Chinese fast fashion giant Shein is rethinking its global sourcing partnership with Reliance Retail, possibly scaling it back, as Beijing urges domestic firms to avoid relocating production overseas in the wake of rising trade tensions with the US, the Economic Times (ET) has reported, citing people familiar with the matter.
The collaboration, announced in 2023, aimed to position India as a manufacturing base for Shein’s global supply chain. However, the plan is now under review following China’s push to retain domestic manufacturing after Washington raised tariffs on Chinese goods. The administration of former US President Donald Trump had imposed a hefty 145% tariff on Chinese products, sparking concerns in Beijing that manufacturers may shift operations to lower-tariff countries like India.

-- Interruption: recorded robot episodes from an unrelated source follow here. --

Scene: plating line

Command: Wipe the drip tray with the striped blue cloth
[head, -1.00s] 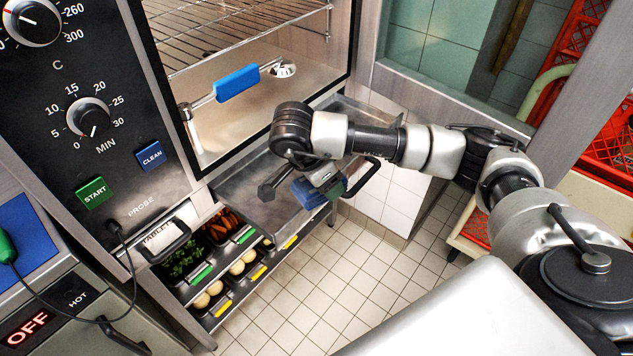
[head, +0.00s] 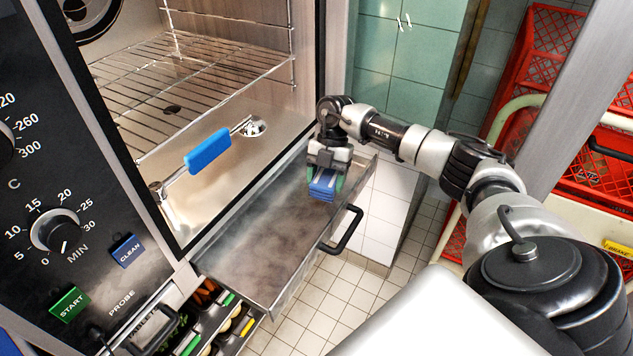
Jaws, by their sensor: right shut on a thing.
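The drip tray (head: 255,245) is a shallow metal drawer pulled out below the oven opening, with a black handle (head: 346,230) on its front. Its floor shows brownish, smeared staining. My right gripper (head: 325,180) points down over the tray's far end and is shut on the striped blue cloth (head: 323,188), which is folded into a small pad with pale stripes. The cloth is at or just above the tray floor; I cannot tell if it touches. My left gripper is not in view.
Red crates (head: 600,185) stand at right. Tiled floor (head: 320,300) lies clear in front.

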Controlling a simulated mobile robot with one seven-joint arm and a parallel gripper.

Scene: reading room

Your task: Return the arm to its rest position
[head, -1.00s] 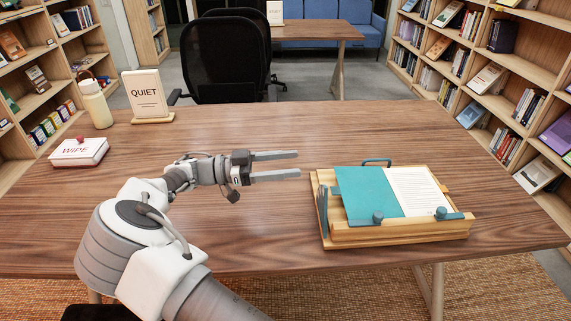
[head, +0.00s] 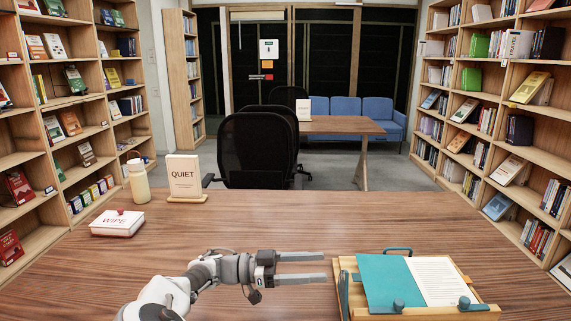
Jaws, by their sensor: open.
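My gripper (head: 301,268) is at the lower middle of the head view, above the wooden table (head: 300,217). Its two fingers are apart and point right, with nothing between them. My arm reaches in from the bottom left, and its lower part is cut off by the frame. The fingertips are just left of a wooden book stand (head: 420,312) in the picture, with a visible gap. An open teal folder (head: 386,279) with a white printed page (head: 436,278) lies on the stand.
A white wipe box (head: 118,223), a cream bottle (head: 138,182) and a QUIET sign (head: 184,178) stand on the table's left side. A black chair (head: 255,150) is behind the table. Bookshelves flank both sides. The table's middle is clear.

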An executive aware of the ongoing talks told ET that the original arrangement between Shein and Reliance is being reassessed due to the evolving geopolitical scenario. “The partnership was conceived with the goal of building a global supply base out of India. That now hangs in the balance,” the person said. According to another source, both companies are exploring potential workarounds to comply with recent Chinese government advisories discouraging offshore manufacturing.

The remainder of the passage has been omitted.